So Sharon Shoesmith wasn’t given due process and can now appeal against her unlawful sacking. ‘Strangely’ she nows looks a lot less like Cruella de V ille after all the stress of being made the fall guy.
Peter Connelly was killed by cruel idiots. We even have a video of a senior social worker being suckered by the simple psychopath ploys of the mother. As far as we know, the important questions and learning may or may not have taken place. Our press is not concerned to make copy.
Balls ballsed-up by not following disciplinary procedures, a common error. It seems amazing it’s taken the Appeal Court to make this plain, as the law is not complex. The appeal will be appealed, making me wonder how the business of sacking can be so complicated.
At the moment, we can be sure Sharon has been much better protected in law than Peter Connelly or any poor victim of crime and anti-social monsters. Quite what the state of our law is when she can bring its weight to bear for her case, yet Mrs. Pilkington was driven to take her own and her daughter’s lives, really beggars belief – let alone shaggers and superinjunctions. I saw a Supreme Court judge on TV the other night, claiming a shortage of resources in his childhood had turned him to the law – whilst at Rugby School. More or less says it all.
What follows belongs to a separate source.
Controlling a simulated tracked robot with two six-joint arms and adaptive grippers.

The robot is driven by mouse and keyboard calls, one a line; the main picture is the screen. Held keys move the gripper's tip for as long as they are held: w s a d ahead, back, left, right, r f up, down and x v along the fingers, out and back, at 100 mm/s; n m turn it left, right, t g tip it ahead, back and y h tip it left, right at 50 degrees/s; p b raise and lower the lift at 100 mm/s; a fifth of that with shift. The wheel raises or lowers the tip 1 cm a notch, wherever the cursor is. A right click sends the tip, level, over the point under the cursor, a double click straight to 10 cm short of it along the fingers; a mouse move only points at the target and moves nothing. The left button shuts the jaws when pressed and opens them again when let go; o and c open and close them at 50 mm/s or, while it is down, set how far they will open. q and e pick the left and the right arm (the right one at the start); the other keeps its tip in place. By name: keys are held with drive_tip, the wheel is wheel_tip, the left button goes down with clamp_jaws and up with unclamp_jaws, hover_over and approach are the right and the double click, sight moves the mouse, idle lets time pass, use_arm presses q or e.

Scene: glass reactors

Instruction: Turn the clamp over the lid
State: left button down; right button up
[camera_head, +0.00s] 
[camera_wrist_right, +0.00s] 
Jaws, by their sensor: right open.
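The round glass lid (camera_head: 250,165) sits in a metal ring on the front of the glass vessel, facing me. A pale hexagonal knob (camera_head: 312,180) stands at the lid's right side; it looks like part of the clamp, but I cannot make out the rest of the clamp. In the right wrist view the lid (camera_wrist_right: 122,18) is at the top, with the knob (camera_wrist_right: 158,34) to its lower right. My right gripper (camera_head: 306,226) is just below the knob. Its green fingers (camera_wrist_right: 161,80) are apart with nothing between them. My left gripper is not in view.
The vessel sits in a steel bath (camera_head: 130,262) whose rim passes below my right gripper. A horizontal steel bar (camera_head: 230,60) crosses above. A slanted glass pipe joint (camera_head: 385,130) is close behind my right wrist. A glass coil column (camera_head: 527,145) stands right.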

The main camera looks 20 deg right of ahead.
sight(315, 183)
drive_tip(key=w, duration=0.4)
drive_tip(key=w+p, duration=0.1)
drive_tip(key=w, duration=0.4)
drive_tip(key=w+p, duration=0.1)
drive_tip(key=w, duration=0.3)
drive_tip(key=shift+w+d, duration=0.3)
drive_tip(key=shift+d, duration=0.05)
I suspect the issue we should focus on is not whether Sharon was any better of worse than others doing this kind of job. I suspect they are all likely not to be much use because our promotion systems and what we make such jobs into. Not much good is likely to survive. The focus should be on bringing in something like judicial review on behalf of victims, at the point at which it would matter. In fact, we rely on people just like Shoesmith to do this, and they routinely fail victims’ interests and support the fatal nexus of professions and politics that feed them.
My guess is she will be paid off in order to keep the ongoing mess under the carpet. One suspects any poor sod in the middle of such terrors is a voiceless as ever.